Using the Locals Window and the Call Stack Dialog

If during the execution of a VBA procedure you want to keep an eye on all the declared variables and their current values, make sure to choose View | Locals Window before you run the procedure. While in break mode, Visual Basic will display a list of variables and their corresponding values in the Locals window (Figure 13-12).

The Locals window contains three columns. The Expression column displays the names of variables that are declared in the current procedure. The first row displays the name of the module preceded by the plus sign. When you click the plus sign, you can check if any variables have been declared at the module level. The class module will show here the system variable Me. In the Locals window, the global variables and variables used by other projects aren't displayed.

The second column shows the current values of variables. In this column, you can change the value of a variable by clicking it and typing the

Figure 13-12: The Locals window displays the current values of all the declared variables in the current VBA procedure.
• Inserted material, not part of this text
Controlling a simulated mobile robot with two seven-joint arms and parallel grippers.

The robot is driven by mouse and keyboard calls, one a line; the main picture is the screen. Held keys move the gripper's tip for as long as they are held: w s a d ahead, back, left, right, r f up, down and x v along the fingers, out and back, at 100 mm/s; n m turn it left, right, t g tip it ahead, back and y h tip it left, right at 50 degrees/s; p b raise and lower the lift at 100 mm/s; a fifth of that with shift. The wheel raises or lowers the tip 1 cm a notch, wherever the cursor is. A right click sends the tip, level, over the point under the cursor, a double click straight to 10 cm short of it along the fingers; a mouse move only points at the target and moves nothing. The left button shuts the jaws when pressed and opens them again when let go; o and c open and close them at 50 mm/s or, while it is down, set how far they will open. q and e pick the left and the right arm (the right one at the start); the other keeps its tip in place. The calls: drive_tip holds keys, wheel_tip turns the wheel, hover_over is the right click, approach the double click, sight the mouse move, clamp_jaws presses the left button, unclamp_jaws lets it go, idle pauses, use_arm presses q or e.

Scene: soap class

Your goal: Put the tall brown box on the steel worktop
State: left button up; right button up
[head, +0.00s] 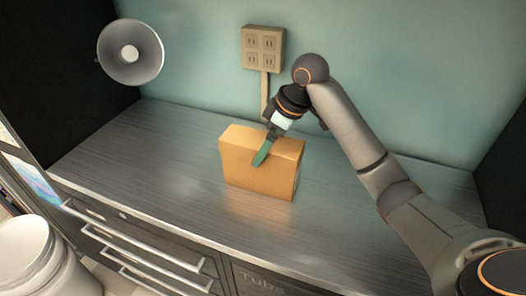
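The brown box (255,174) stands upright on the steel worktop (150,160), near its middle, with its broad face toward me. Its base appears to meet the worktop, and a warm reflection shows below it. My right gripper (266,148) reaches down over the box's top edge from the upper right. One green finger lies in front of the broad face; the other finger is hidden, so I cannot tell whether the gripper is closed on the box. My left gripper is not in view.
A wall outlet plate (264,47) with a conduit is behind the box. A round white lamp-like fixture (131,52) is at the upper left. Drawers with bar handles (150,245) run below the front edge. A white bucket (35,260) stands at lower left. The worktop left of the box is clear.

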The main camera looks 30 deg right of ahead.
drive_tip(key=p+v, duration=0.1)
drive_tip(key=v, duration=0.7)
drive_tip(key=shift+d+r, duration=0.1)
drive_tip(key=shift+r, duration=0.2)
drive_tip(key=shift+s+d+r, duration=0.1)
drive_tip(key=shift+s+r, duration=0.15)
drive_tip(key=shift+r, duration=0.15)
new value. After changing the value, press Enter to register the change. You can also press Tab, Shift+Tab, or the up or down arrow or click anywhere within the Locals window after you've changed the variable value. The third column displays the type of each declared variable.

To observe the values of variables in the Locals window, do the following:

1. Choose View | Locals Window.

2. Click anywhere inside the WhatDate procedure and press F8. By pressing F8, you place the procedure in break mode. The Locals window displays the name of the current module and the local variables and their beginning values.

3. Press F8 a few more times while keeping an eye on the Locals window.

4. Press F5 to continue running the procedure.

The Locals window also contains a button with three dots. This button opens the Call Stack dialog box (Figure 13-13), which displays a list of all active procedure calls. An active procedure call is a procedure that is started but not completed. You can also activate the Call Stack dialog box by choosing View | Call Stack. This option is only available in break mode.

Figure 13-13: The Call Stack dialog box displays a list of the procedures that are started but not completed.

The Call Stack dialog box is especially helpful for tracing nested procedures. Recall that a nested procedure is a procedure that is being called from within another procedure. If a procedure calls another, the name of the called procedure is automatically added to the Calls list in the Call Stack dialog box. When Visual Basic has finished executing the statements of the called procedure, the procedure name is automatically removed from the Call Stack dialog box. You can use the Show button in the Call Stack dialog box to display the statement that calls the next procedure listed in the Call Stack dialog box.